## Task requirements
Output only the lines from the start of the entries through the line holding "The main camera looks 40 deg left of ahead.". Each line must match the original exactly.

+===+

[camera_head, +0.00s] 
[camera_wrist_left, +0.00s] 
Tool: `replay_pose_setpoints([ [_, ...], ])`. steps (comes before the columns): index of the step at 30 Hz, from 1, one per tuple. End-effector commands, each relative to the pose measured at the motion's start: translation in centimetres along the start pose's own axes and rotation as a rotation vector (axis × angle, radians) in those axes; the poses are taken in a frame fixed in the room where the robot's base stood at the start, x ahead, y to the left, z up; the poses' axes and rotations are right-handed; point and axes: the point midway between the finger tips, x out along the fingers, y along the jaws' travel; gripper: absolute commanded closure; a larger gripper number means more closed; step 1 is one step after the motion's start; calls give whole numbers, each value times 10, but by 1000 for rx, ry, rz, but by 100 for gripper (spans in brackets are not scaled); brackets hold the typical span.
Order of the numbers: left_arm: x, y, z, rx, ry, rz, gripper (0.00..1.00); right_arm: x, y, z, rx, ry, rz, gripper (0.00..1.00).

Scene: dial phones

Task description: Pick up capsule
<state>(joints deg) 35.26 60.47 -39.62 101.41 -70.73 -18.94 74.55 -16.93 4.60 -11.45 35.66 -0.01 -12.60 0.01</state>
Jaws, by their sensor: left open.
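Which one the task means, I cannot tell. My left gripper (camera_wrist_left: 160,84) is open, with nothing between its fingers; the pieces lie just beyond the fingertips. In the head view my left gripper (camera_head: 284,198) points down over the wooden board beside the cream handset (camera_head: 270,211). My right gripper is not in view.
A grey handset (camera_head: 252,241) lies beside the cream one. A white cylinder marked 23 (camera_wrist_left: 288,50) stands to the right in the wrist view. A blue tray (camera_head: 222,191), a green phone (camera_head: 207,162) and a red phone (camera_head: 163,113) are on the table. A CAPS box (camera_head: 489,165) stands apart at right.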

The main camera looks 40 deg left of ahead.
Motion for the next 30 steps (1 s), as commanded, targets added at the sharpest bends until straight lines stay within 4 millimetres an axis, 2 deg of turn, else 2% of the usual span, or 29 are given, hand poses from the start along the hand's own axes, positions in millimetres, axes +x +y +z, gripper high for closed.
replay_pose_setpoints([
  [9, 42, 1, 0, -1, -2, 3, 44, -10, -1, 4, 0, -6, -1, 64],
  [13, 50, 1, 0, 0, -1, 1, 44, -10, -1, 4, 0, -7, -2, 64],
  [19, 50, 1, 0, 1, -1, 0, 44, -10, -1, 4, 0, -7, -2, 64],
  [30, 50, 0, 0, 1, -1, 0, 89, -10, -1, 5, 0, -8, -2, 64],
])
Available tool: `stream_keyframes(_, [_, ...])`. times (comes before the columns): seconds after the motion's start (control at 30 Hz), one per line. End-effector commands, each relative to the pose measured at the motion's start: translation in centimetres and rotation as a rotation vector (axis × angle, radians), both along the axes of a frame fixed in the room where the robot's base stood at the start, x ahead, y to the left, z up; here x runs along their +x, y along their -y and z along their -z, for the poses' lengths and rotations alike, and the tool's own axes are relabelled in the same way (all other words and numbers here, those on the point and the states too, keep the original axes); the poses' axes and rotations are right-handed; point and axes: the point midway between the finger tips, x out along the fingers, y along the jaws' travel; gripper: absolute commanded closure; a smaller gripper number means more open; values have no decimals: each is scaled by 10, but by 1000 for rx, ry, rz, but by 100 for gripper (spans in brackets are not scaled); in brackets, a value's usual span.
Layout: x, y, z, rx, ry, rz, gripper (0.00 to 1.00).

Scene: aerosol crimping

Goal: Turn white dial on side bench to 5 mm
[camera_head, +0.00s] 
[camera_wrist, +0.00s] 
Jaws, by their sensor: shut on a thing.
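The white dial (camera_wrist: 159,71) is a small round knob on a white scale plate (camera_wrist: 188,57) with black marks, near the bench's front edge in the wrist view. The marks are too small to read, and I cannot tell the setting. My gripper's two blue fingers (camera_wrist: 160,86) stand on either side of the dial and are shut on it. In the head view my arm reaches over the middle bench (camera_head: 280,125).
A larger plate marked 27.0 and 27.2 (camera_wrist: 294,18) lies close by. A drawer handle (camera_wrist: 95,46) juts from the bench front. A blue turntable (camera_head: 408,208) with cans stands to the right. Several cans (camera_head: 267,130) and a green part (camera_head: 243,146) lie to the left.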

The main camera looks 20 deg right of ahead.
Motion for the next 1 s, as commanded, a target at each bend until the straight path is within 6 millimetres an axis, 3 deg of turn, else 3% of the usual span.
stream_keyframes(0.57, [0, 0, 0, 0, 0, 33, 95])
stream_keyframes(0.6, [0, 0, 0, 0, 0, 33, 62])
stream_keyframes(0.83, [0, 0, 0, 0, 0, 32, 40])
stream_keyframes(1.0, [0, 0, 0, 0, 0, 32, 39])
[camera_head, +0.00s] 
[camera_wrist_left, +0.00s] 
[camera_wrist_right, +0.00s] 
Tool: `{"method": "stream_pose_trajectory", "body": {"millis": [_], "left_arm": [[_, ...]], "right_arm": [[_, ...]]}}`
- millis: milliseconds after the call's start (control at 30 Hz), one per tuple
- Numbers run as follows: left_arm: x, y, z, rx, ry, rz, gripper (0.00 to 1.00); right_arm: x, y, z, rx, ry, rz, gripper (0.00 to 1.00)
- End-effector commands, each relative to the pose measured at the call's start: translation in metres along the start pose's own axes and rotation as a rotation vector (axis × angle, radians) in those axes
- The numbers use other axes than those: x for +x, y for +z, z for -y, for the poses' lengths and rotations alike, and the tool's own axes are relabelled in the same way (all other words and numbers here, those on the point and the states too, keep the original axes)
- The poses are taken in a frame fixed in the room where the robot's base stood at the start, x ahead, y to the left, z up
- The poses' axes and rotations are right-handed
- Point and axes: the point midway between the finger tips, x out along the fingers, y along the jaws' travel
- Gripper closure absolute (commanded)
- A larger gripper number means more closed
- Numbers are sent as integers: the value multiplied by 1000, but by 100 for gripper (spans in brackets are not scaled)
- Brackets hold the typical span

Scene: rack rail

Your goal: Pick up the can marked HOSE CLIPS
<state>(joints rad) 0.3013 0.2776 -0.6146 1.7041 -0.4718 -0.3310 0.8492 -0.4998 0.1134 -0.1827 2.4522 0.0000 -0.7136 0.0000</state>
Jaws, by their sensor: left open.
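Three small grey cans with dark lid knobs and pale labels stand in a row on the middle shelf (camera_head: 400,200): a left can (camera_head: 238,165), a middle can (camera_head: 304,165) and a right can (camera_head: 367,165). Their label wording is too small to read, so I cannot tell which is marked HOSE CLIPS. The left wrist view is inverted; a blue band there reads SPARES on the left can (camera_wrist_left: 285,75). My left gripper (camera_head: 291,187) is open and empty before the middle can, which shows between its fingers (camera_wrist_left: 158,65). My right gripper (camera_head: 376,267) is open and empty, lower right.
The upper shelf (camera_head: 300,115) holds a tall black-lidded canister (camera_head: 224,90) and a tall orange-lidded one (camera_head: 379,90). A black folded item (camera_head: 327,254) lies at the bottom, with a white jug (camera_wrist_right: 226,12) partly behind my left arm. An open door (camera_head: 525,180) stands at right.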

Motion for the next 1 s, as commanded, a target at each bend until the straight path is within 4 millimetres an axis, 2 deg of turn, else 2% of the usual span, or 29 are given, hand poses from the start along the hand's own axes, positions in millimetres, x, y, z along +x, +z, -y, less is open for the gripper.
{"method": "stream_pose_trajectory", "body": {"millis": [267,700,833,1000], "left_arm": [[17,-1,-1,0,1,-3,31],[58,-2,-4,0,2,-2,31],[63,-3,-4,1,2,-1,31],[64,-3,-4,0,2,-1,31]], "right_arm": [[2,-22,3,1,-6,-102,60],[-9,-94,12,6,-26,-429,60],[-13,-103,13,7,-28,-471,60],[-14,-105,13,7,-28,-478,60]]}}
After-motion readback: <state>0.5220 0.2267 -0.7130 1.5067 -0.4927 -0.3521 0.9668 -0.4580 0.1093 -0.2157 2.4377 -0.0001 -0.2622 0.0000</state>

+===+

## Answer for the task
[camera_head, +0.00s] 
[camera_wrist_left, +0.00s] 
Tool: `replay_pose_setpoints([ [_, ...], ])`. steps (comes before the columns): index of the step at 30 Hz, from 1, one per tuple. End-effector commands, each relative to the pose measured at the motion's start: translation in centimetres along the start pose's own axes and rotation as a rotation vector (axis × angle, radians) in those axes; the poses are taken in a frame fixed in the room where the robot's base stood at the start, x ahead, y to the left, z up; the poses' axes and rotations are right-handed; point and axes: the point midway between the finger tips, x out along the fingers, y along the jaws' travel; gripper: absolute commanded closure; a larger gripper number means more closed; step 1 is one step after the motion's start; calls give whole numbers, each value times 10, but by 1000 for rx, ry, rz, but by 100 for gripper (spans in brackets are not scaled); brackets hold the typical span.
Order of the numbers: left_arm: x, y, z, rx, ry, rz, gripper (0.00..1.00); right_arm: x, y, z, rx, ry, rz, gripper (0.00..1.00).

Scene: dial phones

Task description: Pick up capsule
<state>(joints deg) 35.26 60.47 -39.62 101.41 -70.73 -18.94 74.55 -16.93 4.60 -11.45 35.66 -0.01 -12.60 0.01</state>
Jaws, by their sensor: left open.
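Which one the task means, I cannot tell. My left gripper (camera_wrist_left: 160,84) is open, with nothing between its fingers; the pieces lie just beyond the fingertips. In the head view my left gripper (camera_head: 284,198) points down over the wooden board beside the cream handset (camera_head: 270,211). My right gripper is not in view.
A grey handset (camera_head: 252,241) lies beside the cream one. A white cylinder marked 23 (camera_wrist_left: 288,50) stands to the right in the wrist view. A blue tray (camera_head: 222,191), a green phone (camera_head: 207,162) and a red phone (camera_head: 163,113) are on the table. A CAPS box (camera_head: 489,165) stands apart at right.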

The main camera looks 40 deg left of ahead.

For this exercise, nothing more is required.